Published March 1, 2022

Content warning: This article contains references to violence against persons with disabilities. 

If December 1, UN International Day for Persons with Disabilities, is a celebration; then March 1 is a far more somber affair.

Today marks Disability Day of Mourning, an event intended to commemorate those with disabilities worldwide who have lost their lives to family or other caregivers. It’s also a space to mourn what ableism has taken from the community; the accomplishments that will never come to pass because of the lives deemed not worth living. Disability-Memorial.org lists known names, backstories, and legal charges going back more than forty years. In 2021, they counted 77 disabled people murdered by those they should have been able to trust, many children or seniors. More than half of these murders were conducted in the United States. Some were shot, others starved − drowned, chained, punched − read the other entries. All of them were horrifying, all of them preventable.

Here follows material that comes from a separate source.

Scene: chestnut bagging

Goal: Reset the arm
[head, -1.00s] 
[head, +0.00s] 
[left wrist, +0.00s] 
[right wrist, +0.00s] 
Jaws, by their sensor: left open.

These numbers are shocking and they are also incomplete. Many disabled people die from elder abuse, whether they have taken the label or not. A study completed over the last five years – cited by the National Center for Elder Abuse – noted 15.7% of elders reporting abuse. Preventable deaths in long-term care and institutions are notoriously hard to report on. Autism Self Advocacy Network (ASAN) – which is involved with the disability memorial project – provides an anti-filicide guide each year. The 2022 edition points to why there needs to be a higher focus on the deaths of disabled children.

“Typically, when a child without a disability is murdered by their parents, everyone stands united in condemnation. No one attempts to understand, justify, or explain the murder. No one expresses sympathy for the murderer. No one argues that every parent has had moments or thoughts like that. No one understands. No one suggests that if the child had been easier or the family had had more support, this could have been avoided. The crime is punished harshly, and the victim is remembered and mourned. When someone with a disability is murdered by their parents, the opposite happens.”

ASAN points to the apologetic wording that some media use regarding filicide-related deaths. It is not merciful to murder someone, yet societal perception tends to persist. This 2017 piece in the Huffington Post, where noted disability advocate Vilissa Thompson is quoted as saying “Let us not obscure the fact that murder is murder,” shows in detail just how dismissive stories on the topic can be.

As ASAN and many others – including the United Nations Office on Drugs and Crime – have noted, filicide is notoriously difficult to track. However, research done in 2012 by academics at the University of California-Irvine found that 54% of victims of filicide-suicide – where the murdered kill themselves – were autistic. The youngest person on the list was just ten months old, and the oldest? 94.

So, today, if you can, take a moment to read the names, read the stories, and reflect on just how dangerous a world disabled people live in. Living is the ultimate point of access, but that’s taken from far too many.